Figure 4 shows the effect of distance on application throughout. The results show that Cisco MDS 9000 IOA eliminates the negative performance impact of increased distance on replication throughput and helps reduce application latency. Note that similar improvements are seen with synchronous replication when the solution is deployed with FCIP-WA.
Figure 4. Cisco MDS 9000 Family Acceleration Services Mitigate Effect of Distance on Application Throughput and Latency (I/O Size = 256 KB)
Figure 5 shows the relationship between distance and I/O size and the effect of Cisco MDS 9000 IOA on performance. With Cisco MDS 9000 IOA, the performance improvements are greater with larger I/O sizes. However, the improvement is significant even at the smaller I/O sizes (50 to 70 percent improvement in application throughput compared to the case without Cisco MDS 9000 IOA).
Figure 5. Performance Improvement Is Relatively Greater for Larger I/O Sizes
• One Cisco MDS 9000 IOA engine is required per site per fabric. However, the use of two engines per site per fabric is recommended for increased redundancy and capacity. The number of Cisco MDS 9000 IOA engines required also depends on application throughout. Each engine can provide 10 Gbps of raw application throughout.

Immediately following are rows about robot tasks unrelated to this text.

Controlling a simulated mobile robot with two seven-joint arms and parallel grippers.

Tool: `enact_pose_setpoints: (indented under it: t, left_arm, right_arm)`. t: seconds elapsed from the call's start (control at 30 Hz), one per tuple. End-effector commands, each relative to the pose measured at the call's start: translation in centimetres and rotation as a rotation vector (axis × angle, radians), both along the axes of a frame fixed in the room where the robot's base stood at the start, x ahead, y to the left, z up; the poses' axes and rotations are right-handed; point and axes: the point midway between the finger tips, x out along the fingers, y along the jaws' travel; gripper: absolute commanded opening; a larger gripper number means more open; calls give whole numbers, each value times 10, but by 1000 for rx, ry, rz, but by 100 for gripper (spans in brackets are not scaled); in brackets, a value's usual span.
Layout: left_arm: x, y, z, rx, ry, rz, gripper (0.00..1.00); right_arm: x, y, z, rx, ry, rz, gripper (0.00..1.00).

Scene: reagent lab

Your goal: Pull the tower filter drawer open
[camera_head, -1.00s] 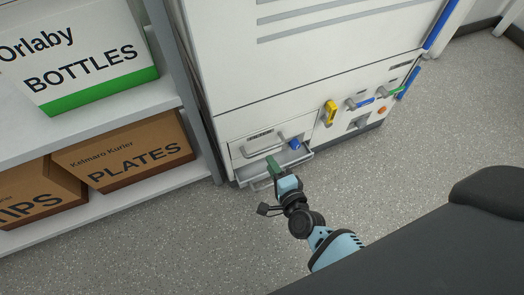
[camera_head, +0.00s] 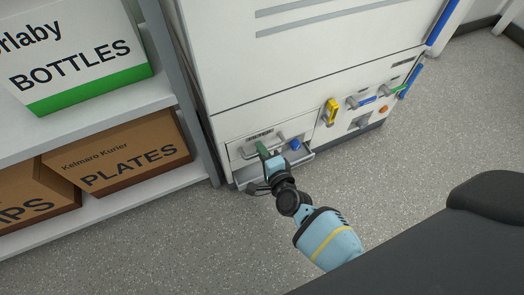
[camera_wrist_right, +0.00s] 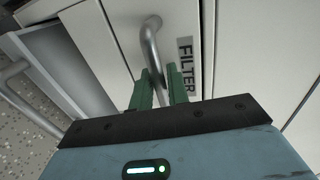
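The filter drawer (camera_head: 245,151) is a white front low on the left of the white tower (camera_head: 290,60). It looks flush with the tower. Its curved metal handle (camera_wrist_right: 150,38) and FILTER label (camera_wrist_right: 187,66) show in the right wrist view. My right gripper (camera_head: 261,147) is at this handle, its two green fingers (camera_wrist_right: 160,88) on either side of the bar's near end. The finger gap is narrow, and I cannot tell whether both fingers press on the bar. My left gripper is not in view.
A grey tray-like drawer (camera_head: 304,155) with its own handle (camera_wrist_right: 32,102) stands out below the filter drawer. A blue knob (camera_head: 295,145) and yellow handle (camera_head: 331,112) are to the right. Shelves with boxes (camera_head: 118,152) stand close on the left. The floor in front is clear.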

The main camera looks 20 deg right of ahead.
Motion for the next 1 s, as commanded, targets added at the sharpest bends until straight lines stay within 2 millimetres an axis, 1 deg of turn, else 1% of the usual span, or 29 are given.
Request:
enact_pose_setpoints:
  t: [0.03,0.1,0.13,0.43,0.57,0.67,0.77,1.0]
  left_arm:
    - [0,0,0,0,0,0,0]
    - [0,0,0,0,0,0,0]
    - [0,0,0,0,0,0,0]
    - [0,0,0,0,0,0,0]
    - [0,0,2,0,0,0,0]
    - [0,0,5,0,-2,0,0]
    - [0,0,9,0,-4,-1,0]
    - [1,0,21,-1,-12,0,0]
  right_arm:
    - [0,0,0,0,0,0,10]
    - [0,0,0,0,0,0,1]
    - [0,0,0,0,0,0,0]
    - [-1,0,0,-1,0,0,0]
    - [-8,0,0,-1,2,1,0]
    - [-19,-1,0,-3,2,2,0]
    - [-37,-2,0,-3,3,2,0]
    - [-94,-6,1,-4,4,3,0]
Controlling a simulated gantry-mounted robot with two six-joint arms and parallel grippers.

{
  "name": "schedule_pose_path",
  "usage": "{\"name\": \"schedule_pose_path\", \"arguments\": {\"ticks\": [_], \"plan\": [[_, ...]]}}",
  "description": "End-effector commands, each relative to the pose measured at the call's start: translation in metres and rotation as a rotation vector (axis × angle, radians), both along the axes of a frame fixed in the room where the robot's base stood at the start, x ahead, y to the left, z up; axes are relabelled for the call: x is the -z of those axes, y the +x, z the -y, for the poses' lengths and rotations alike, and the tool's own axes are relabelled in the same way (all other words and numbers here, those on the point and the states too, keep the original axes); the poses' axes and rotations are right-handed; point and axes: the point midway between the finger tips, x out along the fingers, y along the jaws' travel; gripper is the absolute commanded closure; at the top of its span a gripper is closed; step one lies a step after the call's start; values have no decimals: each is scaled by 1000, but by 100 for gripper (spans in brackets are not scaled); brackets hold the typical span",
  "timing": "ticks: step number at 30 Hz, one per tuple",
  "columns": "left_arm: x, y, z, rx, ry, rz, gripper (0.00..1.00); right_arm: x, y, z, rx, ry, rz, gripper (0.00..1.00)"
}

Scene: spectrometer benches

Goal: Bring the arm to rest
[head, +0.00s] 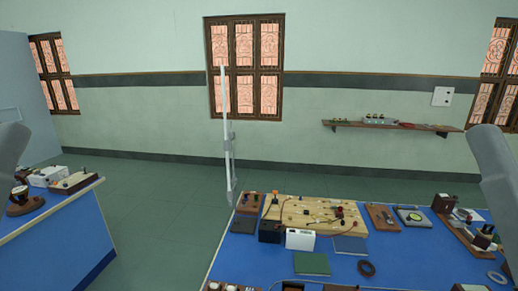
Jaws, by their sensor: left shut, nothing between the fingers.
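A smooth grey part of my left arm (12,148) shows at the left edge. A longer grey part of my right arm (494,170) comes in at the right edge. No fingers of either gripper show in the head view. Both visible arm parts stand apart from each other at opposite sides of the picture. Neither visibly holds anything.
A blue-topped bench (225,265) at the lower right carries a wooden circuit board (325,210), a white box (300,239) and a green book (312,263). Another blue bench (50,225) stands left. A thin pale pole (226,130) rises behind. Floor between benches is clear.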

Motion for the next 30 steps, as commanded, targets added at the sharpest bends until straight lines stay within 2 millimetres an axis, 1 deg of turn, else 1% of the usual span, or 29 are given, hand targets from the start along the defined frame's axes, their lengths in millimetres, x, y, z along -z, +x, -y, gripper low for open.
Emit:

• Native Fibre Channel is typically the transport of choice for the data center interconnect (DCI) when running synchronous replication between storage arrays. Depending on the application latency requirements, FCIP may be used.
• The use of multiple paths for DCI provides additional resiliency after physical link failures. Cisco MDS 9000 Family PortChannels-logical links composed of more than one physical link-are recommended for best link availability.
As demonstrated in the test results, Cisco MDS 9000 IOA enables increased distance between data centers for synchronous replication by reducing latency and provides increased flexibility in the choice of primary and secondary data center locations.